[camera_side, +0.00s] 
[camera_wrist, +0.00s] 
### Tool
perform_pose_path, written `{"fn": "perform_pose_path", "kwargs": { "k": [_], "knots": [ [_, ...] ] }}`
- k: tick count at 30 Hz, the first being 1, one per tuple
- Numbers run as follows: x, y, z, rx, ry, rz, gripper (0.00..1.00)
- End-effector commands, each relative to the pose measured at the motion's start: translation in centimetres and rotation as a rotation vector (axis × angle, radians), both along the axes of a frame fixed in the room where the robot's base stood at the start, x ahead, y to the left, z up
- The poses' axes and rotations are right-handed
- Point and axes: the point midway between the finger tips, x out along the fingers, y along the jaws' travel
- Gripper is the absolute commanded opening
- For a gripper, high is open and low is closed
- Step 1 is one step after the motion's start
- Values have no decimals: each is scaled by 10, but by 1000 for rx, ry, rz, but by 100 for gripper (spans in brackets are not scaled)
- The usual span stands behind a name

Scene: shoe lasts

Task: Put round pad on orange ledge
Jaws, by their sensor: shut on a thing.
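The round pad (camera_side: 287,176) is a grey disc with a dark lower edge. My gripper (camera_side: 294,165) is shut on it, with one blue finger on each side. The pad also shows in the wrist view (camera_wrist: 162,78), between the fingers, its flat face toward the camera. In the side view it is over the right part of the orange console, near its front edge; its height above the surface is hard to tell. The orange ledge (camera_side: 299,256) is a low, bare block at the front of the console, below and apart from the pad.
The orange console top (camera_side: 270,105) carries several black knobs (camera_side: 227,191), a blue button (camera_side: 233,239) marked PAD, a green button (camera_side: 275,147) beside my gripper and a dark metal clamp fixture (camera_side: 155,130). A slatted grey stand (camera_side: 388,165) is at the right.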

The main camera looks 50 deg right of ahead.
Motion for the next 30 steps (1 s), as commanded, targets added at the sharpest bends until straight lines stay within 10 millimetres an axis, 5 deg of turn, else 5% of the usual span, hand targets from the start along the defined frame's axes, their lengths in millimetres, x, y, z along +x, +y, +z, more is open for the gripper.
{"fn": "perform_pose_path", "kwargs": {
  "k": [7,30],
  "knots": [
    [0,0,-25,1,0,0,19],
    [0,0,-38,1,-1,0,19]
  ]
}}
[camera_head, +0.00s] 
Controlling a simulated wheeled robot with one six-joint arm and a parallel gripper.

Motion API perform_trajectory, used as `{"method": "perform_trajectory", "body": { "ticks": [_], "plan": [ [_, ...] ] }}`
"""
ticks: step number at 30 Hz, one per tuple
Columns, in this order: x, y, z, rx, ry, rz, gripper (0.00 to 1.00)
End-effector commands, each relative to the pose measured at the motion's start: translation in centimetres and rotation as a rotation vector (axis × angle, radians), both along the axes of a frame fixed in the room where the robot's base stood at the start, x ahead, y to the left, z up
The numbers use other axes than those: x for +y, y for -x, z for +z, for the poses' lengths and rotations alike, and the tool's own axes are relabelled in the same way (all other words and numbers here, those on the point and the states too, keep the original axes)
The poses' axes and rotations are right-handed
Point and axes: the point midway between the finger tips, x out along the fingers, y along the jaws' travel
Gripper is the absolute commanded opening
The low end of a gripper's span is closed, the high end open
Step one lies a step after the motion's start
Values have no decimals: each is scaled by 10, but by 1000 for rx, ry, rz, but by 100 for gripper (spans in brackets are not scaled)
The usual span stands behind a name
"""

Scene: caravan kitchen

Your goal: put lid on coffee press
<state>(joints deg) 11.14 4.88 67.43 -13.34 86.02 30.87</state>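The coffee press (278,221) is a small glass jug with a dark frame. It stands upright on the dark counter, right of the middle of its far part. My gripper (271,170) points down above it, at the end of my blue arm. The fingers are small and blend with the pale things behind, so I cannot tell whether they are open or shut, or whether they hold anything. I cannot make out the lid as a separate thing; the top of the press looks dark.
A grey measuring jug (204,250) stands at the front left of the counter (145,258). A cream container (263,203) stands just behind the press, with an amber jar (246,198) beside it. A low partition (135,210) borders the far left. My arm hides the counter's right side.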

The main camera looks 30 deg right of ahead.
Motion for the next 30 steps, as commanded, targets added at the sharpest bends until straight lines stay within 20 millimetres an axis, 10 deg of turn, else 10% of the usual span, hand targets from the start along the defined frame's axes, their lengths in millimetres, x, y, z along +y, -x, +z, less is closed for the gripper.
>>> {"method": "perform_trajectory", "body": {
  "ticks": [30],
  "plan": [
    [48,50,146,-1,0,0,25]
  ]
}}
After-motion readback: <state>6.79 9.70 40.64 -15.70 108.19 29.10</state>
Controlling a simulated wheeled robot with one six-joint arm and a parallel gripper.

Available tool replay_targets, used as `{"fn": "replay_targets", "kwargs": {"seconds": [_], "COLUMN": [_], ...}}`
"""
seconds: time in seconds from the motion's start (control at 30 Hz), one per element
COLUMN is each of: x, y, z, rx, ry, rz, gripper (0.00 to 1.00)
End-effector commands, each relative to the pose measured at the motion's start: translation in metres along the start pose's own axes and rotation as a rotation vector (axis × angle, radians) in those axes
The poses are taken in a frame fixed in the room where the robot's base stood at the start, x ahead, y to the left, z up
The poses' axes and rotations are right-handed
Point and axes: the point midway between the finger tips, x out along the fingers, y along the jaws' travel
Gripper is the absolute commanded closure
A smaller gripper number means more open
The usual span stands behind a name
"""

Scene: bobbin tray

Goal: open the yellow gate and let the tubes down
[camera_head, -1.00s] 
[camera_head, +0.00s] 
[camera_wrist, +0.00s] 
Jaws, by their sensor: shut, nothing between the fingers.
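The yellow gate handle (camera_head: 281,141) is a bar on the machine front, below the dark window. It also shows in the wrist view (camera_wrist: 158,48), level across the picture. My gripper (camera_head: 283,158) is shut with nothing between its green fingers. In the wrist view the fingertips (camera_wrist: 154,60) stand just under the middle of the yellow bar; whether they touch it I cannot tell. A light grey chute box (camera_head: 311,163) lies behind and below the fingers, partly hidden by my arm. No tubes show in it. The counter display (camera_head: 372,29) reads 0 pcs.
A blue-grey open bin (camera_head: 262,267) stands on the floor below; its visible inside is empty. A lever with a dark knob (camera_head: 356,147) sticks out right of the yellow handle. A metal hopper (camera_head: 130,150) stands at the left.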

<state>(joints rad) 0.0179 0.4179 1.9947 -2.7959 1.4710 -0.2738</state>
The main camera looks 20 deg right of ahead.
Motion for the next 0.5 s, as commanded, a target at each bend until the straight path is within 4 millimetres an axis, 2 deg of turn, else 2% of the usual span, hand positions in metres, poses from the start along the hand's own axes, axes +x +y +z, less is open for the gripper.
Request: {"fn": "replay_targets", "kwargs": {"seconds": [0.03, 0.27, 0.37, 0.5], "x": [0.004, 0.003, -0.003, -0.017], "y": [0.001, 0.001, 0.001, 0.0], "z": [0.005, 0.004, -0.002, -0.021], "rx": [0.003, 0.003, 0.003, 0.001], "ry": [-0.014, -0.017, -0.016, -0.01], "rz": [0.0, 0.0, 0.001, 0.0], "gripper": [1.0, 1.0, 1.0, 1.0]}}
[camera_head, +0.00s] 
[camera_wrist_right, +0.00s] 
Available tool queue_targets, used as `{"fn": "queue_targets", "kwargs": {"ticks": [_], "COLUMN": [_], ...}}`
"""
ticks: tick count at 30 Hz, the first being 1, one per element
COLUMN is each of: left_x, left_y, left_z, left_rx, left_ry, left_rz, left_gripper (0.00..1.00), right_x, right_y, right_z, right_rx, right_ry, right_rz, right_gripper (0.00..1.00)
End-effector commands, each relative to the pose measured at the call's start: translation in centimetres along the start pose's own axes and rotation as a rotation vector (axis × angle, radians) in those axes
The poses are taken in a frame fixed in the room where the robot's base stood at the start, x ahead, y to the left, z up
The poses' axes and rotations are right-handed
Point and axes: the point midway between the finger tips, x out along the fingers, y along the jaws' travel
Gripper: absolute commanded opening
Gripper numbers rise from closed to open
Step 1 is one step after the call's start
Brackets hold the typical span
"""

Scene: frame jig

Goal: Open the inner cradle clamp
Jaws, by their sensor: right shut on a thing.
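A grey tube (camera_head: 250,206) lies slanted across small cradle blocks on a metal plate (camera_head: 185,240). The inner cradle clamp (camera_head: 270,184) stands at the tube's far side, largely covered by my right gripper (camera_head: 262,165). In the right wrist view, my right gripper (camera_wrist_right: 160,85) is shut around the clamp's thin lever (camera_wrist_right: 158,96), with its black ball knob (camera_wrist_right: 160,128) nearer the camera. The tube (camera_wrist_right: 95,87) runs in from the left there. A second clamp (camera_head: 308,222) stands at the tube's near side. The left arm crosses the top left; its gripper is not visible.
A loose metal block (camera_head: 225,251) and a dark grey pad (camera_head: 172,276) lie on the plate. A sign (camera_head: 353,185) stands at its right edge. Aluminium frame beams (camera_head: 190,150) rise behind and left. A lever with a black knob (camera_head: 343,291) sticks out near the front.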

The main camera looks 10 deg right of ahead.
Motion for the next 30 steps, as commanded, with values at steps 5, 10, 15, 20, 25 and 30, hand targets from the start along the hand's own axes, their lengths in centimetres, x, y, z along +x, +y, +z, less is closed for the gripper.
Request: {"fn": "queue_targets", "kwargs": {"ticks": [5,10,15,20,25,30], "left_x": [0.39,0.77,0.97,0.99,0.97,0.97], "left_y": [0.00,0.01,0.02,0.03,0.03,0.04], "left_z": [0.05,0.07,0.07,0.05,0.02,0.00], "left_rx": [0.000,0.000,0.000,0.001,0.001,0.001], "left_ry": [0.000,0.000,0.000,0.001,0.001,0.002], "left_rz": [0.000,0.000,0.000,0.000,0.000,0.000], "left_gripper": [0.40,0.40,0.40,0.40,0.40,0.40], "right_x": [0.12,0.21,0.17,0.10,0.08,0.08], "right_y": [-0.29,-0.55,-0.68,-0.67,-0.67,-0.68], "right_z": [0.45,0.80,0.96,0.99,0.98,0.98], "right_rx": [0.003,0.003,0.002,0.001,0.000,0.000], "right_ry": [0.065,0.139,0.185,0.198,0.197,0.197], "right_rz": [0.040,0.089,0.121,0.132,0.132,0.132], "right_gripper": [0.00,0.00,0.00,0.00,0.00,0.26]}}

----------

Task requirements: Lines holding the word "absolute" in the entries above are the ones to pull out. Copy them all.

Output below:
- Gripper is the absolute commanded opening
Gripper is the absolute commanded opening
Gripper is the absolute commanded closure
Gripper: absolute commanded opening

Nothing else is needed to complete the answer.